- What you will do
Copy out the listing in full, exactly as written, but not its pictures.

- Given data
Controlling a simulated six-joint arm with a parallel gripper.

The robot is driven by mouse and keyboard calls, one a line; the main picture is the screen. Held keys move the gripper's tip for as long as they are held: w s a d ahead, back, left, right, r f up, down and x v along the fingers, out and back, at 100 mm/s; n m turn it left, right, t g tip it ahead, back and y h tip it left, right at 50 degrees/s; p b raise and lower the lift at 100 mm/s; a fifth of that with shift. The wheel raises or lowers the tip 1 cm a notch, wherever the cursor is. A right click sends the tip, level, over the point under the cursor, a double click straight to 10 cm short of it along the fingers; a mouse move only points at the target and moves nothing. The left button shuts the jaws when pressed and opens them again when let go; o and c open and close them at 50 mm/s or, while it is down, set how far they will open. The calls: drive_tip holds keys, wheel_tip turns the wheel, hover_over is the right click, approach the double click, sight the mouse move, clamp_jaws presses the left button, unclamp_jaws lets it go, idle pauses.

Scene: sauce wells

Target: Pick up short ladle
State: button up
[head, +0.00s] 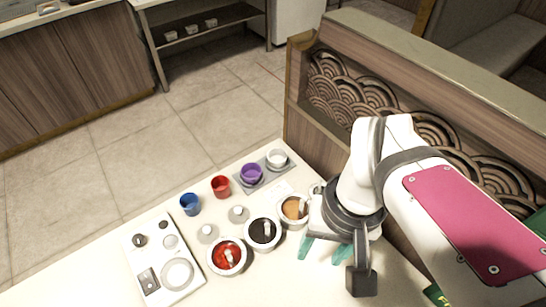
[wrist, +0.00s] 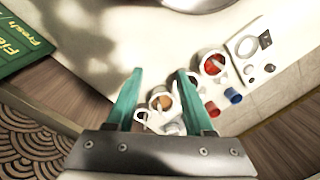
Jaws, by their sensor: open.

- Answer below
Controlling a simulated six-joint arm with a parallel gripper.

The robot is driven by mouse and keyboard calls, one a line; the main picture is the screen. Held keys move the gripper's tip for as long as they are held: w s a d ahead, back, left, right, r f up, down and x v along the fingers, out and back, at 100 mm/s; n m turn it left, right, t g tip it ahead, back and y h tip it left, right at 50 degrees/s; p b raise and lower the lift at 100 mm/s; a fifth of that with shift. The wheel raises or lowers the tip 1 cm a notch, wherever the cursor is. A right click sends the tip, level, over the point under the cursor, a double click straight to 10 cm short of it along the fingers; a mouse move only points at the target and moves nothing. The left button shuts the jaws when pressed and opens them again when let go; o and c open and close them at 50 mm/s or, while it is down, set how far they will open. The calls: drive_tip holds keys, wheel_tip turns the wheel, hover_over is the right click, approach the double click, sight the mouse move, clamp_jaws presses the left button, unclamp_jaws lets it go, idle pauses.

Scene: sauce wells

Target: Pick up short ladle
State: button up
[head, +0.00s] 
[wrist, +0.00s] 
Jaws, by their sensor: open.

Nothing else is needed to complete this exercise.